The second network serves to ensure that all components of the cluster can be fully operated. Here, five switches from the company Netgear (5 x GSM7352 Sv2) are used. To keep the cable lengths as short as possible, cascading was chosen.

There is an additional network that is not directly in operation but serves to support the system administrator with the early detection of hardware problems. Via IPMI cards, which are installed in all nodes, sensor values like, e.g., CPU temperature and fan speed, can be checked. Should the preset thresholds be crossed, the system automatically sends a message, depending upon the urgency, via e-mail or SMS to the system administrator. The system administrator can then take the necessary precautionary measures to avoid the disturbances.

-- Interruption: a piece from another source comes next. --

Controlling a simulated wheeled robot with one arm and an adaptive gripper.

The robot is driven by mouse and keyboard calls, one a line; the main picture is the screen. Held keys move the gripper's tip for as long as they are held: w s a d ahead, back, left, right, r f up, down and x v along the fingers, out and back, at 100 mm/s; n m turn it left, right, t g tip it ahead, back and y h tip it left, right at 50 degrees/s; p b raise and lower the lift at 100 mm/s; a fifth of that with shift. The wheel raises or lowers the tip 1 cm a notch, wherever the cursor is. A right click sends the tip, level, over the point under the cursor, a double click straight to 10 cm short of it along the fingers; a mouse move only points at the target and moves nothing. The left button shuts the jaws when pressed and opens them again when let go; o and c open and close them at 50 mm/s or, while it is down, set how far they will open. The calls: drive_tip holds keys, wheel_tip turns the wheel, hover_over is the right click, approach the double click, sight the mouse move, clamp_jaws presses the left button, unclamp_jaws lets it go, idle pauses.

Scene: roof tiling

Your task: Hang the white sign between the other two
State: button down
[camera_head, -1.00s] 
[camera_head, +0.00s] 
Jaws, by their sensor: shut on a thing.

Intelligent power distributed units (PDU) are yet another tool for the system administrator of the cluster.

Cooling of the cluster

The AEI has at its disposal, since the end of 2006, a large computing room for the high performance computers of the Numerical Relativity Theory Group. The room is ca.127 qm with a height of 3.40 m and an air volume of ca. 433 m3. The room is supplied with cold air through the double bottom. When setting up the cluster, the principle of warm/cold aisles was followed. Cold air is blown from the double bottom through perforated plates into the cold aisle to the racks and flows from front to back through the devices, thereby reaching the warm area in a heated state. Here, the warm air is sucked in from the cold chambers and again cooled, blown again under the double bottom and passed on in the cold aisle.

For the cluster of the Numerical Relativity Theory, a total of 380kW refrigerating capacity is currently available; of this amount, Datura requires ca. 90 kW. The rest is needed for the other clusters Damiana and Peyote, as well as for other systems.

Power supply

The power for the DATURA cluster is supplied via PDUs, which are connected on 32 A-cables. In the event of a power failure, a central uninterruptible power supply ensures, for max. 15 minutes, a continuous power supply to the storage and head nodes. Special software guarantees that these computers are automatically powered down and switched off as soon as a specified level to the availability of USV capacity is reached or if the room temperature exceeds a certain value.